Frequently Asked Questions
What CPV codes cover EU transport procurement?
Key CPV codes: 60000000-8 (transport services), 45234000-8 (railway construction), 34600000-3 (railway rolling stock), 34100000-8 (motor vehicles/buses), 45230000-8 (road construction), 45241000-8 (port construction), 71300000-1 (engineering services). TEN-T projects also use 45234115-5 (railway signalling works) for ERTMS contracts.
What is the TEN-T programme and what contracts does it generate?
TEN-T (Trans-European Transport Network) requires completion of 9 core EU transport corridors by 2030. Co-financed by the Connecting Europe Facility (€33.7B for 2021–2027), it generates contracts for cross-border rail, road, ports, and airports — procured by national transport authorities including RFI, DB InfraGO, SNCF Réseau, and ÖBB, and published on TED.
How do I find EU transport tender opportunities?

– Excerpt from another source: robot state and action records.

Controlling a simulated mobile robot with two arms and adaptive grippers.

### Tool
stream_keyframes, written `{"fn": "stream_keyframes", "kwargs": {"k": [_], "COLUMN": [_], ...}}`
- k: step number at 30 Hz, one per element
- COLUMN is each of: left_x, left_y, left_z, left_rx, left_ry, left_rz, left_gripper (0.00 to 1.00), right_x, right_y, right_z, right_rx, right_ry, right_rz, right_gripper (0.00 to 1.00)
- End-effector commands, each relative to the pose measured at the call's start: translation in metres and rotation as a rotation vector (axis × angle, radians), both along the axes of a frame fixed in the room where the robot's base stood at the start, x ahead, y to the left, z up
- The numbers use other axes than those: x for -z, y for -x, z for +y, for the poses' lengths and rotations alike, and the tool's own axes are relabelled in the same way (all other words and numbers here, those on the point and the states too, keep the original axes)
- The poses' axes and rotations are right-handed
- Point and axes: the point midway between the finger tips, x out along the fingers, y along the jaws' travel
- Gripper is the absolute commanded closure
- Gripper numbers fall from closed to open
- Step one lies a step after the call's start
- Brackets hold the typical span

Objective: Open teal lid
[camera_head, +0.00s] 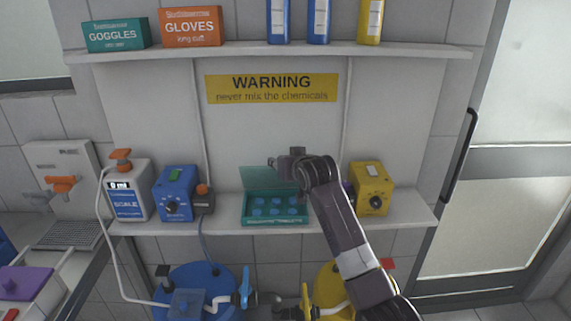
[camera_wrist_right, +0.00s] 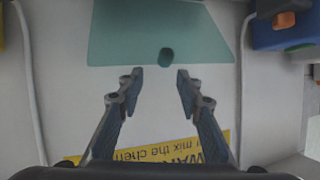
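The teal lid (camera_head: 262,178) stands raised at the back of the teal box (camera_head: 275,222) on the lower shelf. The box is open and shows several round blue pieces inside. In the right wrist view the lid (camera_wrist_right: 110,35) fills the upper part, with a dark teal knob (camera_wrist_right: 167,57) near its edge. My right gripper (camera_wrist_right: 160,76) is open and empty, its fingertips apart on either side of the knob's line and just short of it. In the head view my right gripper (camera_head: 283,166) is beside the lid's right part, and its wrist partly hides the lid. My left gripper is not in view.
A blue device (camera_head: 176,193) and a scale bottle (camera_head: 128,190) stand left of the box, a yellow device (camera_head: 371,188) right. An upper shelf (camera_head: 270,50) holds boxes and bottles. Blue (camera_head: 205,280) and yellow (camera_head: 330,285) drums stand below. A warning sign (camera_head: 271,88) is on the wall.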

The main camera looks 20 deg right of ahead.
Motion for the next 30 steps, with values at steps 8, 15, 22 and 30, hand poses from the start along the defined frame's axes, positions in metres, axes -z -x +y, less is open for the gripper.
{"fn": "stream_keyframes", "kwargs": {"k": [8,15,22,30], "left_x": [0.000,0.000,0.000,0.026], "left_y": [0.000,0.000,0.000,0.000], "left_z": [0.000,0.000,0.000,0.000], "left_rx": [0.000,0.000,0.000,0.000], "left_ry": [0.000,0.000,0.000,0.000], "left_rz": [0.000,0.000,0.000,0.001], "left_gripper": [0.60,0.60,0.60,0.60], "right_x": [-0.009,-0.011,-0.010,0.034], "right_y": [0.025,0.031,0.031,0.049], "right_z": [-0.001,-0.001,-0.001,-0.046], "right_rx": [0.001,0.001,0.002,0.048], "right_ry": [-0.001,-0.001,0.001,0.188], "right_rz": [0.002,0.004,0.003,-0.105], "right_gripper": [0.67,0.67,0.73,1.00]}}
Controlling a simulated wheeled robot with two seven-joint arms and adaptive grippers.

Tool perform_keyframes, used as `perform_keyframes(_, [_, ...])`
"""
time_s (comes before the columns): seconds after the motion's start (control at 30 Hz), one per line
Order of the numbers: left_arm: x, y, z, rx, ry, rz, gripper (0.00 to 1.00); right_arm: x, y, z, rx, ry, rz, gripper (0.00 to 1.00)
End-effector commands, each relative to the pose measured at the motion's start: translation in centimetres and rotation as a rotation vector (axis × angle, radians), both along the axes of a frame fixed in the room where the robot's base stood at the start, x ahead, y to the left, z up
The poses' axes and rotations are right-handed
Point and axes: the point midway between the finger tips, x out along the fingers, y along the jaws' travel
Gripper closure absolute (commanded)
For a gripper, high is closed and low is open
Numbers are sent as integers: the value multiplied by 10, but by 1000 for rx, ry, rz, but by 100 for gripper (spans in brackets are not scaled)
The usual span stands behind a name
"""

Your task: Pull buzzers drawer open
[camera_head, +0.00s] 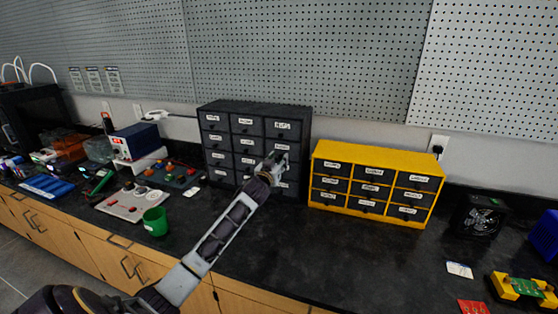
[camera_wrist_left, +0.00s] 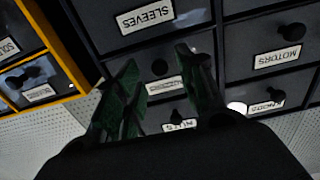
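A dark grey cabinet (camera_head: 248,109) with several small labelled drawers stands on the black counter against the pegboard. My left gripper (camera_head: 274,160) is in front of its right column, at the lower drawers. In the left wrist view the gripper (camera_wrist_left: 157,62) is open. Nearby drawers look shut. A drawer labelled SLEEVES (camera_wrist_left: 145,17) shows beside them. My right gripper is not in view.
A yellow cabinet (camera_head: 323,147) with dark drawers stands right of the grey one, with a narrow gap between. The counter before the cabinets is mostly clear.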

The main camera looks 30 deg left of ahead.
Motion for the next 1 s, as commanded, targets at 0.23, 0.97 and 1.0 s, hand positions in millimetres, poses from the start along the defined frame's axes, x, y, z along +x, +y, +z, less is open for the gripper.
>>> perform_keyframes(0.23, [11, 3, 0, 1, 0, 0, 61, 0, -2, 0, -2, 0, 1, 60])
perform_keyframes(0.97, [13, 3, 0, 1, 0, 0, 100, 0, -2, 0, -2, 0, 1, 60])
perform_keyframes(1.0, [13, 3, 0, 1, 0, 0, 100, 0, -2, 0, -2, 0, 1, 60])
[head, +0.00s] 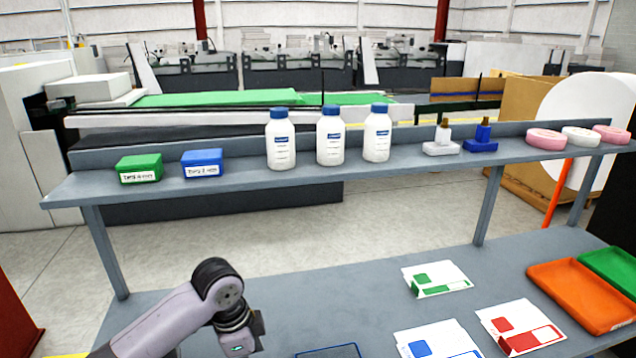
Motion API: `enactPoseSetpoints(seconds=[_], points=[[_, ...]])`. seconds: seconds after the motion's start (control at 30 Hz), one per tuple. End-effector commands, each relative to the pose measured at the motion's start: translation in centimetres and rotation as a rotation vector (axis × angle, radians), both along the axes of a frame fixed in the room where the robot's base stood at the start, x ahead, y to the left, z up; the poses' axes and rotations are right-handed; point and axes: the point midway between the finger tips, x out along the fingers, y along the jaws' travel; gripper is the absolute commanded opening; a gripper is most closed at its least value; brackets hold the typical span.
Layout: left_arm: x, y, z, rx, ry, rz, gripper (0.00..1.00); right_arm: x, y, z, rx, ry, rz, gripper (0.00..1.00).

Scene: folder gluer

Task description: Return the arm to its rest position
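My left arm comes in at the lower left of the head view, its wrist bent downward above the lower table. My left gripper (240,340) is at the bottom, seen from above and partly hidden by the wrist. Its fingertips cannot be made out, and nothing is seen held. It is left of the white cards and in front of the shelf. My right arm and gripper are out of view.
The raised shelf (235,191) holds a green box (139,168), a blue box (202,163), three white bottles (330,138), two stamps and several tape rolls (546,139). The lower table (345,310) carries cards (437,279), an orange tray (582,294) and a green tray (612,268).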

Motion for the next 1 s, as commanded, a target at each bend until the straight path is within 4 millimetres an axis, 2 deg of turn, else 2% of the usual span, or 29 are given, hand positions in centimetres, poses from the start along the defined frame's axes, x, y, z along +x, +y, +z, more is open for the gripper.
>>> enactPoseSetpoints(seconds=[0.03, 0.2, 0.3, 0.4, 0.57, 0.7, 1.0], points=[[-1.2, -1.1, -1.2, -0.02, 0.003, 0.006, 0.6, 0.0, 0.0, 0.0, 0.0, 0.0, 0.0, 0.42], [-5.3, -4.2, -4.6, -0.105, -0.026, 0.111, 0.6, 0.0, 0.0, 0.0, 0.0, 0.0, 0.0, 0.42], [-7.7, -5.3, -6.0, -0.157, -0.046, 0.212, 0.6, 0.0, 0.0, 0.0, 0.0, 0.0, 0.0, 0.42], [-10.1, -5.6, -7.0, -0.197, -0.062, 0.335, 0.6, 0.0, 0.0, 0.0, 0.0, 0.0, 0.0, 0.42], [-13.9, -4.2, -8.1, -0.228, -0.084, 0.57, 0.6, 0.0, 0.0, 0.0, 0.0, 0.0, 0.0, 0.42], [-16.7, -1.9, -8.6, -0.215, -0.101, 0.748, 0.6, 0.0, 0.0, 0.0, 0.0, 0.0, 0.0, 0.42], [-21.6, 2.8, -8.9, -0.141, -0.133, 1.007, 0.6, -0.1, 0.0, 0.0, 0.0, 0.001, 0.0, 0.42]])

Search TED using CPV divisions 45 (construction) and 60 (transport services). Monitor the CEF/CINEA work programme for upcoming TEN-T projects. National authorities — SNCF Réseau, DB InfraGO, PKP PLK — publish major framework competitions in advance on their own portals before TED publication. For rolling stock, also monitor buyer procurement portals directly.
What are Public Service Obligation (PSO) contracts?
PSO contracts under Regulation (EC) 1370/2007 pay transport operators to run routes not commercially viable without subsidy. They cover local buses, regional rail, trams, and ferries. The EU's Fourth Railway Package opened domestic rail to competitive tendering — generating regular large franchise opportunities published on TED as service concession notices.
What qualifications are needed for rolling stock contracts?
Rolling stock requires EN 15085 certification (railway welding), IRIS/ISO TS 22163 quality management, TSI type approval (APOM from ERA or National Safety Authority), and financial capacity typically 2–3x the annualised contract value. Most rolling stock buyers are utilities under Directive 2014/25/EU, giving them more procedural flexibility than standard public procurement.